Seule ligue d’impro-peinture au monde, le VIP se produit tous les premiers jeudis du mois au bar Le Belmont. Comme dans les ligues d’improvisation traditionnelles, deux équipes s’affrontent sur scène sur la base d’un thème quelconque. Les joueurs ont de quinze à vingt minutes pour produire une œuvre d’art, au terme desquelles le public votera pour celle qu’il préfère. À la fin du match, les toiles seront vendues lors d’un encan, principale source de financement de la ligue.

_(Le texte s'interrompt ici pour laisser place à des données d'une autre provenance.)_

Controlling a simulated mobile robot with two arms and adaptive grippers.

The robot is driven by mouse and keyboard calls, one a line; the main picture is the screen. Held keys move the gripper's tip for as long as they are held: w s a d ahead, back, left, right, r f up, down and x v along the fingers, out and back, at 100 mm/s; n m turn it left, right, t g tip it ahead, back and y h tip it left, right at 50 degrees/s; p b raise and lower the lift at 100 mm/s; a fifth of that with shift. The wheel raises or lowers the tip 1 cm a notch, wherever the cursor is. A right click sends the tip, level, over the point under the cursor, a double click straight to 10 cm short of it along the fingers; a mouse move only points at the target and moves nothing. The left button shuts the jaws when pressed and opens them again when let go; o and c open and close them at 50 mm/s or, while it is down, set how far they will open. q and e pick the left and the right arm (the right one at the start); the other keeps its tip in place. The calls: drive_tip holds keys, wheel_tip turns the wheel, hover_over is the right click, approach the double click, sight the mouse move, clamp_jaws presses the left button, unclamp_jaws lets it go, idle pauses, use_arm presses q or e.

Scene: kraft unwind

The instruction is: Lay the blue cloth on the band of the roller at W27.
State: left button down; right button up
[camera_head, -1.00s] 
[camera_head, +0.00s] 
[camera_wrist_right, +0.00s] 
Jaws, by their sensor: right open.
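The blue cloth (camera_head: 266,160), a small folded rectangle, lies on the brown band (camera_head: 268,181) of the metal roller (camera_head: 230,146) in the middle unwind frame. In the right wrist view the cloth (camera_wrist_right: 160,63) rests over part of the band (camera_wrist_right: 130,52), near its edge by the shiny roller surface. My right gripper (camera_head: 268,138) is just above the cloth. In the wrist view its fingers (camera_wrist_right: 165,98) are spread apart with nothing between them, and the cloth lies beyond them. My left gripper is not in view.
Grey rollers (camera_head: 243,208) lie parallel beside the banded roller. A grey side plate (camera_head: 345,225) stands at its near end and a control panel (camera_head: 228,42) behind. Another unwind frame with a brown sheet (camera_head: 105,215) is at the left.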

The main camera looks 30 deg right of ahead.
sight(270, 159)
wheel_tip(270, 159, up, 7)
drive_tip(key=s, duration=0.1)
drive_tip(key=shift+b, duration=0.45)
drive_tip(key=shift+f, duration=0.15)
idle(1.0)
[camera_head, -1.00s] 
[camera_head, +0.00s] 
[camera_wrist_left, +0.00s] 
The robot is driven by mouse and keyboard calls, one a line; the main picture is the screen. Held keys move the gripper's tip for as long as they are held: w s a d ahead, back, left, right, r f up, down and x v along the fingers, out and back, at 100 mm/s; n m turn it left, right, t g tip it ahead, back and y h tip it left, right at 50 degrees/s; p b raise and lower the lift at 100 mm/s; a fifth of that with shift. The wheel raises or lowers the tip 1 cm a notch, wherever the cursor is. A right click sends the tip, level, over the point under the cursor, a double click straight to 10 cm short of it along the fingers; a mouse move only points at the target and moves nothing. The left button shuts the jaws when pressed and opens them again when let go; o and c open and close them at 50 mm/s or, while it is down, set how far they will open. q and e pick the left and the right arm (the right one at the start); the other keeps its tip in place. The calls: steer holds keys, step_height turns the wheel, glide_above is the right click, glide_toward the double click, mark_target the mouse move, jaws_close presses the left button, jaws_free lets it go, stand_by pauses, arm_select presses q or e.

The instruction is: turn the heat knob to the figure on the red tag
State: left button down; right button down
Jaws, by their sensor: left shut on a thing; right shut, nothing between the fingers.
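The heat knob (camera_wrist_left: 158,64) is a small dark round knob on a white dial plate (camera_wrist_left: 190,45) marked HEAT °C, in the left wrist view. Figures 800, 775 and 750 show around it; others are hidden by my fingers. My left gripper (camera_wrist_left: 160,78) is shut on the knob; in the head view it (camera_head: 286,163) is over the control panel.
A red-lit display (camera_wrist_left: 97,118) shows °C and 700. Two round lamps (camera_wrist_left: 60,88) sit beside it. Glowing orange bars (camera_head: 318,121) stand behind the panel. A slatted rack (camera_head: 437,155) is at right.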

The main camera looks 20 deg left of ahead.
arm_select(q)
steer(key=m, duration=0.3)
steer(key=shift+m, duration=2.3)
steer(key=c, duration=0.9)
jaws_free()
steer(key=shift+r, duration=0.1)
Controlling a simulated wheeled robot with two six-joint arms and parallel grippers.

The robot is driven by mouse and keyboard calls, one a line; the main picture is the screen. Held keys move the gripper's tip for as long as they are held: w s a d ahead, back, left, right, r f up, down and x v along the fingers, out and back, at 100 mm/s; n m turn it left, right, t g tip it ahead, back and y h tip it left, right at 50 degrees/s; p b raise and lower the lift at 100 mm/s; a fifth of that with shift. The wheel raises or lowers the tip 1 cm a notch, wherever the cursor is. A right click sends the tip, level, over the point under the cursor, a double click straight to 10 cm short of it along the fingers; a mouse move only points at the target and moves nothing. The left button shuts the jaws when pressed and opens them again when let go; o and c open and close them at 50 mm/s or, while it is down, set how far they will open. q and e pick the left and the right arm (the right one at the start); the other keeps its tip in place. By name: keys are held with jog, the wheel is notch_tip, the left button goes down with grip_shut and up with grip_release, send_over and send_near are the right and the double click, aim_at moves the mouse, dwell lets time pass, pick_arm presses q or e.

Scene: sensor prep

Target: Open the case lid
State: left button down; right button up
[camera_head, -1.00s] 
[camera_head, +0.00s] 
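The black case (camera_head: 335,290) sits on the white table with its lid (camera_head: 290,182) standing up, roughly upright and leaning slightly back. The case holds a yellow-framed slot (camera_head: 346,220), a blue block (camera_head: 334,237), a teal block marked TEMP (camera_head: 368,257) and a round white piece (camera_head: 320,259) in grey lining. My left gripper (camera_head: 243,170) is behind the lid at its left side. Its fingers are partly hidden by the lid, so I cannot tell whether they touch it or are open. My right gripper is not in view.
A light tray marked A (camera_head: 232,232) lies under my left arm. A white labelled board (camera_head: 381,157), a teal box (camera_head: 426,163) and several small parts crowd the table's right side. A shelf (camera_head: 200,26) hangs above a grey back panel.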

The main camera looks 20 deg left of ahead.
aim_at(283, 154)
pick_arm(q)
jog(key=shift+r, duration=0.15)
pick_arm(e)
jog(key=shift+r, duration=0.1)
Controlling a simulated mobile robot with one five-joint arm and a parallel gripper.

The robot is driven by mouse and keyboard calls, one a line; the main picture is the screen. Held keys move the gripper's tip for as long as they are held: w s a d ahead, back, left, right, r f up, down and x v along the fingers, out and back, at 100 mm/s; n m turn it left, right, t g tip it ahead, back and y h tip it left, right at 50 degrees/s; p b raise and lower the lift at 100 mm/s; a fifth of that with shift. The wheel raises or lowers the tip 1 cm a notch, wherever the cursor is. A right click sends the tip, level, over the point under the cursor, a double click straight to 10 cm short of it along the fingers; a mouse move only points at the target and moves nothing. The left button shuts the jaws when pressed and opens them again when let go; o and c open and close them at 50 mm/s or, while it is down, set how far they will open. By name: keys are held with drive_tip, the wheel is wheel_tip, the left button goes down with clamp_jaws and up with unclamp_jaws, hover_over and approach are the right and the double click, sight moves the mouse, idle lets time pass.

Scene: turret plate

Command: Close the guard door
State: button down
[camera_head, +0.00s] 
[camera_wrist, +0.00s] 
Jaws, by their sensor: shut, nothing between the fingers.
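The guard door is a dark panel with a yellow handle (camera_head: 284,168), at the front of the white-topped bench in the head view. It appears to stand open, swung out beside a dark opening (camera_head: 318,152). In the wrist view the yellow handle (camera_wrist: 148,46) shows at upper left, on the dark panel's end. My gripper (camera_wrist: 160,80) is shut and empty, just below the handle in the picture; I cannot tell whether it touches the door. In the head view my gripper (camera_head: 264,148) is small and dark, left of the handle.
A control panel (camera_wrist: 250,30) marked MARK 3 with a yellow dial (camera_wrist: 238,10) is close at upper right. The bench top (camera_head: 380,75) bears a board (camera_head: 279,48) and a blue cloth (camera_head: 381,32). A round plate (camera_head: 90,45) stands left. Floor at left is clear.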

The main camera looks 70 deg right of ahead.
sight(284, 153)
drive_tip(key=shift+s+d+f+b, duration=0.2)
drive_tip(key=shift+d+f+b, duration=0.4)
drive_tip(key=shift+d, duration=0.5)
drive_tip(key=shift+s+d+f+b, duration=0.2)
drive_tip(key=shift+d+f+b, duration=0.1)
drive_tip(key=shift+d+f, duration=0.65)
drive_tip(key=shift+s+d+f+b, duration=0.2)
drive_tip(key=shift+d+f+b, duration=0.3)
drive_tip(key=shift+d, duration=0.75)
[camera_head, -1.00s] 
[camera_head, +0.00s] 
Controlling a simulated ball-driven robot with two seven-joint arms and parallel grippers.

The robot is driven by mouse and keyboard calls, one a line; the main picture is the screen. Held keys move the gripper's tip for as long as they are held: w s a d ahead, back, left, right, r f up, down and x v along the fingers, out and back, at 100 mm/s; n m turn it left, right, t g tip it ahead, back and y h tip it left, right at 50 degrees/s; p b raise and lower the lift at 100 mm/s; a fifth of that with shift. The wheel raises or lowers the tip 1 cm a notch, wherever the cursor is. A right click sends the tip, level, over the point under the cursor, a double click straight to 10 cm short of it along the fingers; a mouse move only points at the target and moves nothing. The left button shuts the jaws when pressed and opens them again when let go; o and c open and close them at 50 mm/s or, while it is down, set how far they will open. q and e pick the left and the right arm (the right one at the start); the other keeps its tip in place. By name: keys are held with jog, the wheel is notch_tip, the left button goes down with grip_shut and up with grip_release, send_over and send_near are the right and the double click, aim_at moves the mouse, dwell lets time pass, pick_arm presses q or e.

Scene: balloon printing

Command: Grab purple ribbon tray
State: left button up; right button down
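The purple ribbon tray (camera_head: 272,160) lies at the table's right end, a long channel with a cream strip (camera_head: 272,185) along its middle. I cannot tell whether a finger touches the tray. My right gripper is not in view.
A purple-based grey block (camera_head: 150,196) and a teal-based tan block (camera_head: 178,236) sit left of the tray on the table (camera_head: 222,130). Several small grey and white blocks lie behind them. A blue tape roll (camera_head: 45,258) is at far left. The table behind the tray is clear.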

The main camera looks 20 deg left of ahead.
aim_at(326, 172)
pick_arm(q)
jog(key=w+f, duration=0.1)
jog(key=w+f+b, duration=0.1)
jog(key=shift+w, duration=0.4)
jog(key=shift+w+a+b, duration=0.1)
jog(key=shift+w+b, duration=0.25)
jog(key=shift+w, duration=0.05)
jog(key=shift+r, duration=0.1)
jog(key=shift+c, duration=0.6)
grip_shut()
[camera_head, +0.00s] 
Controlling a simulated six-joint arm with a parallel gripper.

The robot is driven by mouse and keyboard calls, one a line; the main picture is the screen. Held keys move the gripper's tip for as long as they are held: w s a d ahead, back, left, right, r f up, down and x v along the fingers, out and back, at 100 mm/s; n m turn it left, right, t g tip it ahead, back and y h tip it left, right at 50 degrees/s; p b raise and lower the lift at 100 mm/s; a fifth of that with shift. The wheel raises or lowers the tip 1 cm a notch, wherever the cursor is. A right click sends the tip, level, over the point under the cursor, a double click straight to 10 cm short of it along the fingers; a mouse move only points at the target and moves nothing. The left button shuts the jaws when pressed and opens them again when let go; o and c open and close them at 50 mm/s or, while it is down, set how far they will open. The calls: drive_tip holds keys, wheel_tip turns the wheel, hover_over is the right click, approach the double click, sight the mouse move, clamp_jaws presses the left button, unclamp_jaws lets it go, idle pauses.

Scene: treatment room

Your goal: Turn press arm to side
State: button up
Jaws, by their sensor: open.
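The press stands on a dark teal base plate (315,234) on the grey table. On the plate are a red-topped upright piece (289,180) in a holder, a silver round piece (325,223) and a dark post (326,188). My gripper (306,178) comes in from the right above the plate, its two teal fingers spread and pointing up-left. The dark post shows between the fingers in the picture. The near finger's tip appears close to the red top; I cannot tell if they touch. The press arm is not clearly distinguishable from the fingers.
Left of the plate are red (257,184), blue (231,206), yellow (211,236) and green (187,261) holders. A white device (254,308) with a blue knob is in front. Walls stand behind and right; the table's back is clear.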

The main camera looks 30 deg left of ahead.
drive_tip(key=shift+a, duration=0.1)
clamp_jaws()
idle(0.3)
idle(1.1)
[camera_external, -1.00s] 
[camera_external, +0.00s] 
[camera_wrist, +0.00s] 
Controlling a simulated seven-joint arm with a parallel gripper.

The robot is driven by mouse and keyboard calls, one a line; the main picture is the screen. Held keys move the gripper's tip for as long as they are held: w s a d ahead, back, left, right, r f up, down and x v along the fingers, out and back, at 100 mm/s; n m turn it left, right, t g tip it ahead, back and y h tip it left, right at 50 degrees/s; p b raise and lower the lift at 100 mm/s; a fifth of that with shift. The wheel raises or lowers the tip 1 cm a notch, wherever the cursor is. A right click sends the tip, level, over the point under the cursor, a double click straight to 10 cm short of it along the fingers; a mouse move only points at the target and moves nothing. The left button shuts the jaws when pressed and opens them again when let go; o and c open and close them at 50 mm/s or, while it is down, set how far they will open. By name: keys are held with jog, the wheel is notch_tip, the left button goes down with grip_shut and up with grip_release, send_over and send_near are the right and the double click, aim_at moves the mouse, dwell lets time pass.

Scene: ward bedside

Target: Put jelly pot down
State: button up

Nadine Samuel et Johanne Picard, « piliers du VIP » et artistes professionnelles, sont à la tête de l’organisme à but non-lucratif depuis bientôt trois ans. « On ne fait pas de publicité par manque de moyens, mais le public se renouvelle constamment malgré tout. On essaie de multiplier les contacts en combinant la peinture à d’autres disciplines : musique, danse, etc. »

Tous bénévoles, les artistes et collaborateurs du VIP se destinent à « rendre la peinture vivante et plus accessible à la communauté » et à la « faire rayonner nationalement. Une façon dynamique de projeter l’univers des artistes hors de leurs ateliers tout en stimulant l’inconscient collectif des Québécois », peut-on lire sur le site web. C’est le cas de le dire, le VIP vous promet à chacun de ses matchs une soirée haute en couleurs.